Molto spesso, uno qualunque dei saltanti, avrebbe sbagliato, sia nell’enunciare che nel saltare o nel muoversi, di conseguenza avrebbe dovuto “anda’ sùta”, sostituendo il penitente, che rilevava il suo turno nel saltare.
     In quel caso il gioco riprendeva da capo, con quella cantilena, una precisa sequenza di comandi che se non veniva sciorinata nel giusto ordine dal conduttore, poneva questi nella condizione di sostituzione del penitente.
.
LA CANTILENA
   
Durante la rincorsa il conduttore enunciava ad alta voce:”A butìa d’öriu”, saltava a cavalletta, cadendo a piedi pari, indi defilava lasciando spazio al secondo giocatore.
      Questi ripetendo la frase ed imitando il salto, defilava, nel corso d’una serrata e veloce esecuzione da parte di tutti i giocatori.
     Portata a termine la prima prova, indenne, da parte di tutti i partecipanti, il conduttore saltando, enunciava: ”A cagnéta a dòrme”.

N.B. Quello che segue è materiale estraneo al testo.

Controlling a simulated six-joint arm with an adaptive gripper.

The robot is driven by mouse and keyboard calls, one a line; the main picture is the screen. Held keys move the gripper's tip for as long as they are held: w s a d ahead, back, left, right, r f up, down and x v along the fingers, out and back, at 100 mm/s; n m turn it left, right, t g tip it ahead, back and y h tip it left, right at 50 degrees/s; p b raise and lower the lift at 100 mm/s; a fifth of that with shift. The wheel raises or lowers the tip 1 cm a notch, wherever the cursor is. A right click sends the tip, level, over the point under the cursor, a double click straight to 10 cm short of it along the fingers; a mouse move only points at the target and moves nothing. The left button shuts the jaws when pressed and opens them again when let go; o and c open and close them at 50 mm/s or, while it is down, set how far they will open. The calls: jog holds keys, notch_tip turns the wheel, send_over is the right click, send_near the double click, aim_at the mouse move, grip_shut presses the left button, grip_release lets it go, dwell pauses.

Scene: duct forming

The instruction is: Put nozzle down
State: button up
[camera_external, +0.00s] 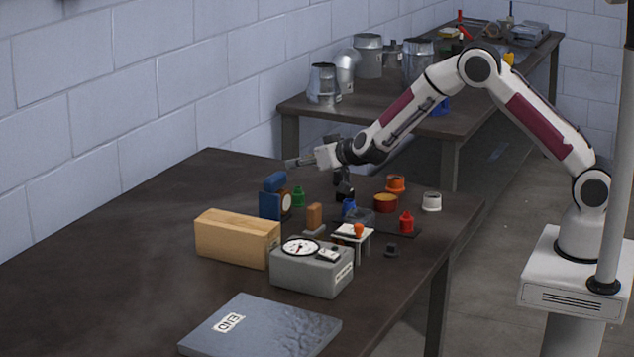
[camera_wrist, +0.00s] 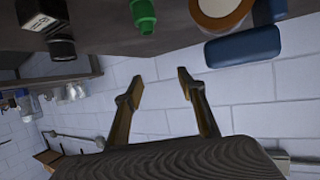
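My gripper (camera_external: 294,163) is level above the far part of the dark table, pointing left. In the wrist view my gripper (camera_wrist: 161,83) has its two fingers apart, with only the pale wall between them. I see no nozzle in its grasp. Small nozzle-like parts stand on the table: a green one (camera_external: 298,197), a red one (camera_external: 406,223) and a blue one (camera_external: 348,208). I cannot tell which is the task's nozzle. The green one also shows in the wrist view (camera_wrist: 143,17), upside down and apart from the fingers.
A blue holder (camera_external: 271,197) with a round face stands below my gripper. A wooden block (camera_external: 236,239), a grey gauge box (camera_external: 312,272) and a grey-blue plate (camera_external: 262,330) lie nearer. The table's left side is clear. Metal ducts (camera_external: 368,57) stand on the back bench.

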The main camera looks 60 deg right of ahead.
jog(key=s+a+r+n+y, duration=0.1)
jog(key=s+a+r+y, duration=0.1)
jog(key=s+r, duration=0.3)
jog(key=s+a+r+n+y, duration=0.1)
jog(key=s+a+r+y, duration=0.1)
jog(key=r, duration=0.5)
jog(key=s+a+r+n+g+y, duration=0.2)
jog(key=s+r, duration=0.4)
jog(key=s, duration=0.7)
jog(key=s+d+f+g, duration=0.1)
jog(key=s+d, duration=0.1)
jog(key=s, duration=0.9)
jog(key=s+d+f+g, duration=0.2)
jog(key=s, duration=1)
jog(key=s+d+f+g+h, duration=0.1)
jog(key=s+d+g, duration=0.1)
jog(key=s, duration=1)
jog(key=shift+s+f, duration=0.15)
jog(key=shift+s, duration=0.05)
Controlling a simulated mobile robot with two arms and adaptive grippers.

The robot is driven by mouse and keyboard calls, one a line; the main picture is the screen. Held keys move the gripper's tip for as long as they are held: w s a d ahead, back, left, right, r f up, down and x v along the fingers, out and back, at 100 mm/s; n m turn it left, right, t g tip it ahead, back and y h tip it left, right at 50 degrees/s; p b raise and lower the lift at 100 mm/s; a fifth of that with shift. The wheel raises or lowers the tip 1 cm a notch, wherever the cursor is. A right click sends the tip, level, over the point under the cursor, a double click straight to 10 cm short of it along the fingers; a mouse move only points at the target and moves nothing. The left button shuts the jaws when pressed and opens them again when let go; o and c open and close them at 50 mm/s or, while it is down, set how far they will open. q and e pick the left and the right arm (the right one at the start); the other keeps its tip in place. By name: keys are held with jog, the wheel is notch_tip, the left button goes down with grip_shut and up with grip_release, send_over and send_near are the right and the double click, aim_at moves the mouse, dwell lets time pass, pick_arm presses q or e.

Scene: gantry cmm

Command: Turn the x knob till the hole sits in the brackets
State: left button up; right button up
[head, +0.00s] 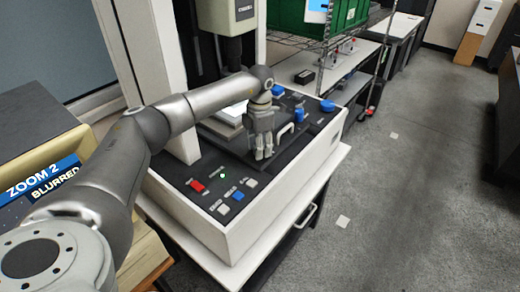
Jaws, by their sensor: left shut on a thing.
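My left gripper (263,156) points down at the dark top of the white measuring machine (225,240), just behind its front row of buttons. Its fingers are closed together on what seems to be the x knob, which they hide. Blue knobs (327,105) stand farther back on the machine top, and one (299,115) is just right of my gripper. The screen (45,185) at the left reads "ZOOM 2" and "BLURRED"; the rest of its picture, with any hole or brackets, is hidden by my arm or out of frame. My right gripper is not in view.
The front panel has a red button (196,186), a lit green lamp (223,175) and small blue and white buttons (237,196). A pale column (150,70) rises behind my arm. A wire rack with a green bin (300,18) stands behind.

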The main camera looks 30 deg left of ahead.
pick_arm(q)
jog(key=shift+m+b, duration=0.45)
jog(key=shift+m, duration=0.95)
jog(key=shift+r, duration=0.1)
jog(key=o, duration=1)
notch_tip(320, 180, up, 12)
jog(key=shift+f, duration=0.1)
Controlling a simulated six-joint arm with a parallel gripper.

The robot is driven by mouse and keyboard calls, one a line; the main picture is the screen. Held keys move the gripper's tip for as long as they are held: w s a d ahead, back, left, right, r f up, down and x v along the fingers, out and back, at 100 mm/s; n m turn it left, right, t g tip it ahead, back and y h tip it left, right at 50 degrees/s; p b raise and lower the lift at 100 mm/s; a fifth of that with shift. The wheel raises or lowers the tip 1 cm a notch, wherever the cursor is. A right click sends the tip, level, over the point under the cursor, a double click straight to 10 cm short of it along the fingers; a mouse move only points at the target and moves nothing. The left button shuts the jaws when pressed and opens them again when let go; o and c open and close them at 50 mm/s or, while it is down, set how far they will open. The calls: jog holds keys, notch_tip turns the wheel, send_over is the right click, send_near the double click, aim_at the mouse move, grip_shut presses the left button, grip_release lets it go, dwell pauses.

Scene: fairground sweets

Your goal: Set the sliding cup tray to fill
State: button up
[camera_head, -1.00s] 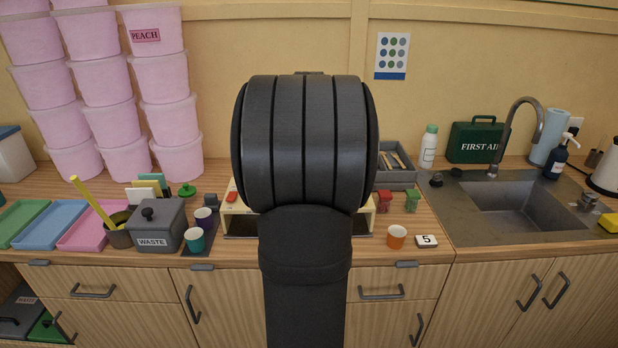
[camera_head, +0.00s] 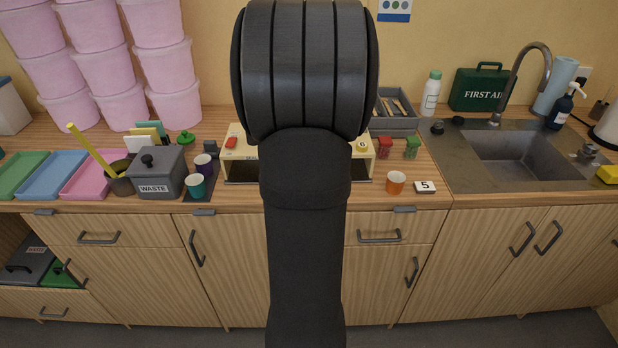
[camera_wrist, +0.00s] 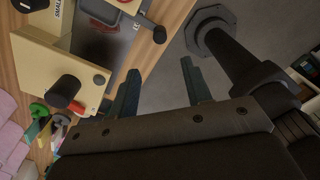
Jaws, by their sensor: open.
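A cream machine (camera_head: 236,158) stands on the counter, with its middle hidden behind my arm. A dark strip (camera_head: 243,182) runs along its base below a dark opening; I cannot tell whether this strip is the sliding cup tray or how it is set. In the wrist view the cream machine (camera_wrist: 52,60) fills the upper left, with dark knobs and a partly cut-off label reading "SMALL". A grey recess (camera_wrist: 103,32) shows beside it. My gripper (camera_wrist: 160,66) is open, with nothing between its fingers, apart from the machine. It is hidden in the head view.
An orange cup (camera_head: 395,182) and a "5" card (camera_head: 425,187) stand right of the machine. A teal cup (camera_head: 196,186), a purple cup (camera_head: 203,164) and a grey waste bin (camera_head: 163,173) stand left. A sink (camera_head: 512,155) is farther right.

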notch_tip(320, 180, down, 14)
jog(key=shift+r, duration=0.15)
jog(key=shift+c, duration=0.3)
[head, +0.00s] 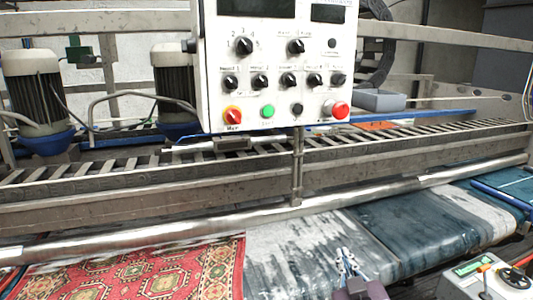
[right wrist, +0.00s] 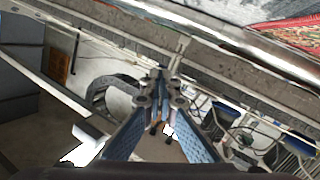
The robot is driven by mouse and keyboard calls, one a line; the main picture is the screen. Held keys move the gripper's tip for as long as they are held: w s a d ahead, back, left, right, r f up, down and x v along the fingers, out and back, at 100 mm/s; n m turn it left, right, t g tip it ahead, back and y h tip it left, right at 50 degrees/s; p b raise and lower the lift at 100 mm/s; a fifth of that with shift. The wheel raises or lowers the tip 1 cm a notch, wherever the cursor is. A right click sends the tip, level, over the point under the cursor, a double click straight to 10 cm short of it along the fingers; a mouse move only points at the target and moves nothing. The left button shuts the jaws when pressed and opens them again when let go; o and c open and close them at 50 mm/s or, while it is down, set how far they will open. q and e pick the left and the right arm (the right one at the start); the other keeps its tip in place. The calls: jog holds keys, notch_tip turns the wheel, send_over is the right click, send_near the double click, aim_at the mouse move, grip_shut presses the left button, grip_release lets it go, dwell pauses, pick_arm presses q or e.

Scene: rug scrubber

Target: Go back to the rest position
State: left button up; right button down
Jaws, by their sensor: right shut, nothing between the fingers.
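My right gripper (head: 345,256) shows at the bottom of the head view, low over the grey and white part of the belt. Its fingers are together and hold nothing. In the right wrist view the blue fingers (right wrist: 162,75) meet at their tips, with free air around them. The wrist view is tilted, with the rug at its upper right. My left gripper is in neither view.
A white control panel (head: 215,105) with knobs and buttons stands on a post behind a metal roller (head: 130,238). A red patterned rug (head: 150,275) lies at the lower left. A small device (head: 490,280) is at the lower right. Motors (head: 35,90) stand behind.

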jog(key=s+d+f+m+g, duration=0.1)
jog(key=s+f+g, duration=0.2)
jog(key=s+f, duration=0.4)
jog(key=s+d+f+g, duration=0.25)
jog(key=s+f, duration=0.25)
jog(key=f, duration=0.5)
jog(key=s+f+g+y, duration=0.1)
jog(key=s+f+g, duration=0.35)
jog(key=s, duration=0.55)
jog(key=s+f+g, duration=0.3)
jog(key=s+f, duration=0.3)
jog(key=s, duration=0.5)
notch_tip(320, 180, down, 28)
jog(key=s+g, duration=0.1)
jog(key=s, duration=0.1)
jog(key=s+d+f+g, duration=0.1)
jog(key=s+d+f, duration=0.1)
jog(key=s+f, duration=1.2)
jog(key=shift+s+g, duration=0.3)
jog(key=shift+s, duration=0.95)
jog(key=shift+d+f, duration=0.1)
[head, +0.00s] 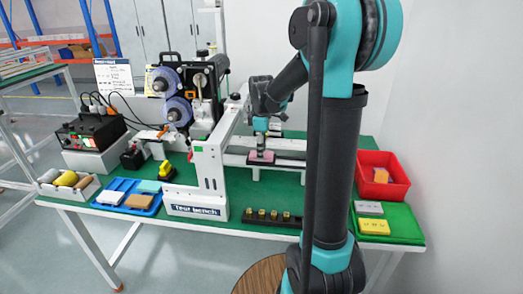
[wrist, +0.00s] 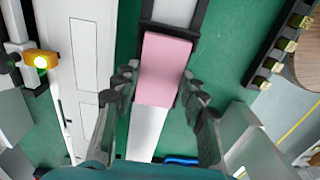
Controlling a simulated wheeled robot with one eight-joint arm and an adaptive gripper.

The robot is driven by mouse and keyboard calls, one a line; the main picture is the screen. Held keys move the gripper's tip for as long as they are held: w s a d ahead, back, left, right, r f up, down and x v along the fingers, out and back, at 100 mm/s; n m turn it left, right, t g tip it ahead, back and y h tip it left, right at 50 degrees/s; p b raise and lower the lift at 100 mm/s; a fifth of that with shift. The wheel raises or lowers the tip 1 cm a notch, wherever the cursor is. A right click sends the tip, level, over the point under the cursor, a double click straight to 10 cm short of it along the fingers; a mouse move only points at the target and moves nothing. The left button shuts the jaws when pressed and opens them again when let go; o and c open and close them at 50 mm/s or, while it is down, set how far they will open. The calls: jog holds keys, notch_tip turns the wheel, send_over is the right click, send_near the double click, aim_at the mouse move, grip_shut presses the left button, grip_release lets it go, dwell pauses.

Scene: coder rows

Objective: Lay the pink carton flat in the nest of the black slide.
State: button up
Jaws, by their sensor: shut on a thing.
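The pink carton (head: 262,157) lies flat side up at the black slide (head: 234,160), on the white test bench frame. In the wrist view the carton (wrist: 164,70) sits between the two fingers, and the slide's dark rails (wrist: 199,20) show beyond and along it. My gripper (head: 261,147) points down and is shut on the carton; its fingers also show in the wrist view (wrist: 163,88). The carton covers the nest, and I cannot tell whether it rests on the nest floor or is just above it.
A red bin (head: 398,166) and green tray (head: 408,226) with cartons stand at the right. A blue tray (head: 146,211) and white box (head: 89,190) are at the left. A black strip with several brass pieces (head: 272,216) lies in front. The coder machine (head: 188,95) stands behind.

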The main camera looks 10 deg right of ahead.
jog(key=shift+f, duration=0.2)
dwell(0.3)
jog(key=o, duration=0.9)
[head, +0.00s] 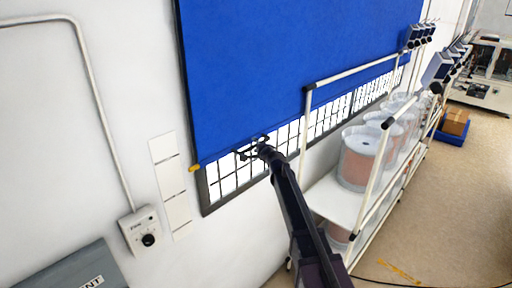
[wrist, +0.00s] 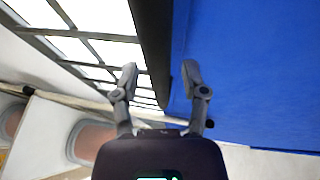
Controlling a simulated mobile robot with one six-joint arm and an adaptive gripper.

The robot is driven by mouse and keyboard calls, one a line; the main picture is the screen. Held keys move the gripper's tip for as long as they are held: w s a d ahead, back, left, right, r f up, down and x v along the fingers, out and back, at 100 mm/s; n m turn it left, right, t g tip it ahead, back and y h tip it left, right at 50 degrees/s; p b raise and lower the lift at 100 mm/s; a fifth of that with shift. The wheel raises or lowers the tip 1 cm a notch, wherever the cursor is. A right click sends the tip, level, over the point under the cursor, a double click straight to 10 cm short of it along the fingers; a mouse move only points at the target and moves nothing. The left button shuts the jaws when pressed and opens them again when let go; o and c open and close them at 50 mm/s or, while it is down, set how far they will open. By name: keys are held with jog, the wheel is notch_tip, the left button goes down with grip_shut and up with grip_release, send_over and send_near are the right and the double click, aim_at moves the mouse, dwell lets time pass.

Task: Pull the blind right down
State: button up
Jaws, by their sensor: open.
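The blue blind (head: 290,70) covers most of the window, and a strip of barred window (head: 225,187) shows below its lower edge. My gripper (head: 250,150) is at that lower edge, left of its middle. In the wrist view my gripper (wrist: 158,75) is open, with one finger on each side of the dark bottom bar (wrist: 153,40) of the blind. The blue cloth (wrist: 250,75) fills the right of that view. I cannot tell whether either finger touches the bar. A small yellow piece (head: 194,169) sits at the bar's left end.
A white rack (head: 335,200) with clear bowl feeders (head: 358,160) stands close to the right of my arm. A wall box with a dial (head: 140,228) and a grey cabinet (head: 75,270) are at the left. Open floor (head: 460,200) lies to the right.

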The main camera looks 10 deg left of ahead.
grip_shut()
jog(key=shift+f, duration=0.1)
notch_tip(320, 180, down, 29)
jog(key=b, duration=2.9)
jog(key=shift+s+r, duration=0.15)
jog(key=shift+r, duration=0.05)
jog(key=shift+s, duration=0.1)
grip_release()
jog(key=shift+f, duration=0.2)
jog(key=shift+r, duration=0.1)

     Allora, tutti gli altri dovevano saltare, nel perfetto silenzio di tutta la compagnia, fino al termine della seconda prova, mentre il penitente cercava di rompere questo silenzio imposto, invitando e provocando, con tutti i mezzi, la parola degli avversari.
   Se vi fosse riuscito avrebbe potuto dissociarsi dalla penitenza, facendo andar sotto il malcapitato distratto.
     Toccava al conduttore rompere il silenzio, quando saltando per la terza prova, avrebbe dovuto farlo senza poggiare le mani sulla schiena, ma dando una pacca sul sedere del penitente, scandire: ”Se a dòrme a descierému cun ina pàta in sciù cü au vöru” e questo dovevano eseguirlo tutti.
.
IL SEGUITO
    
La sequenza che seguiva era tutta da imitare senza eccezioni, la locuzione da ripetere era: ”Càsse e cügliai i se fan de légnu”, che non poteva essere seguita che dall’espressione: ”De légnu e de l’utùn”.
     Rimarcando ad alta voce, veniva eseguita: ”Chi le sùta l’è in belinùn”, seguito dall’ovvia: ”Chi l’è sùrva l’è in bràvu garsùn”.